Economists Gerald Epstein and Juan Antonio Montecino have produced two papers for "The Institute for New Economic Thinking"-- "Have Large Scale Asset Purchases Increased Bank Profits?" and the forthcoming, " The Impact of 'Quantitative Easing' on Expected Profits: Explaining the Rise and Fall of the Fed's QE Policy"-- both of which conclude that the Federal Reserve's Quantitative Easing contributed to income inequality.
This may not be news to readers of this blog but what makes it newsworthy is that "The Institute for New Economic Thinking" is hardly a hot-bed of Austrian free-market thinking. In fact, from my examination of their web site, it seems that this Institute has about as much to do with new economic thinking as the PATRIOT Act has to do with patriotism. Instead, this Institute, which counts George Soros as a founding partner, seems like an attempt to pour the same old Keynesian wine into new bottles.
Soros is certainly not known as a critic of fiat currency so it is noteworthy that an institute that he founded and funded is producing work critical of the Fed, even if the economics do not grasp the insights of Austrian Economics or the benefits of Ending the Fed.
Even worse, than their misunderstanding of our agenda is their solution to the problem of Fed-created economic income inequality as shown by this excerpt from Gerald Epstein’s interview in the Huffington Post:
LP: Many libertarians want to audit the Fed or just plain end it, while conservatives like Rick Perry label the Fed's actions treasonous. On the other side of the political spectrum, members of the Occupy Movement and progressives like Bernie Sanders and Elizabeth Warren challenge the Fed's ties to Wall Street. How do people with such vastly different ideologies end up distrusting the Fed?GE: On the surface, it may look like the right wing and progressive criticism of the Fed is similar, but there are key differences. Many of those on the right distrust the Fed and want to eliminate its power in the belief that the private economy, including the private banks, will be much more efficient, productive and even democratic if they are left to themselves: in other words, the criticism of the Fed really reflects a desire to cripple the government in the service of increasing the power and authority of the market.

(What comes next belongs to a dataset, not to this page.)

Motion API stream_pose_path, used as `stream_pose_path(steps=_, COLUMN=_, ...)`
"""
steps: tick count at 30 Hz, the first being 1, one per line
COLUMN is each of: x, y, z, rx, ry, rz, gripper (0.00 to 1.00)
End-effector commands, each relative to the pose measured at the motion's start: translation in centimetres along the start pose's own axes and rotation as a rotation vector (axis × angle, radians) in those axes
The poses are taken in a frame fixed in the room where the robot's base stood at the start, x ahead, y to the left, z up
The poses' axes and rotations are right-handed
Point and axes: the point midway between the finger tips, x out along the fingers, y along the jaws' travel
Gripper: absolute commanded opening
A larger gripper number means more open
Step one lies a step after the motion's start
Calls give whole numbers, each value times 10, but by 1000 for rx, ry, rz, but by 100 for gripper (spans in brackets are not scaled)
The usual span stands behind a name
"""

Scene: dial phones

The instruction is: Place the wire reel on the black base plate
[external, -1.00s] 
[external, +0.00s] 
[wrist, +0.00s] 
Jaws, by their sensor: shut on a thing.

The perspective of most progressive critics is quite different: they don't want to destroy the power of the Fed to regulate the macroeconomy and finance. They want to regain control over it so that it better serves the interests of the whole population.So the right wants to destroy the power of the Fed to increase the power of finance; and the progressives want to reorient the Fed so that it will stop protecting the interests of finance and protect the interests of the broader population instead.
Sigh.......Auditing and then Ending the Fed would reduce the power of the big banks and Wall Street special interests. If that were not the cause then why are they opposing our efforts? Also, does it never occur to them that the special interests would still be able to exercise disproportion influence on monetary policy if it where "democratized?"
At least they understand that we do not want to "democratize" monetary policy, unlike those Fed apologists who accuse us of wanting to put Congress in charge of setting interests rates.
Here are some more excerpts from the interview:
LP: How have the Fed's actions impacted economic inequality in the U.S.?
Our papers suggest that initially, QE contributed to a pretty significant increase in inequality. It raised asset prices, which are owned primarily by the wealthy, while having relatively small if any positive impacts on bank lending, employment, wages or economic growth, so ordinary people haven't had much help. By the third round of QE in 2012-2014, the effects had likely muted quite a bit. There were probably not big impacts on asset prices from QE and the positive effects on employment growth might have strengthened somewhat.But in the big picture, I think the evidence points to the conclusion that QE and other aspects of Fed policy increased inequality pretty significantly. This is reinforced if you take into account all the other non-standard measures the Fed used to bail-out the banks early on in the crisis. (empahis addeeded)
LP: Lately we hear a lot of worry about what will happen if the Fed raises interest rates. How might the average person feel it if this happens?GE: Here's the interesting thing: the fact that QE and lowering interest rates almost to zero has worsened inequality, does not mean that raising interest rates will help reduce inequality. Economists have long known — and recent work by IMF economists supports this — that increases in interest rates normally worsen inequality, at least partly by reducing employment and wage growth.So raising interest rates might lead to some initial reductions in wealth by lowering asset prices, but it could also take a bite out of your paycheck and dampen your prospects of finding a job. It's a bit of damned if you do and damned if you don't.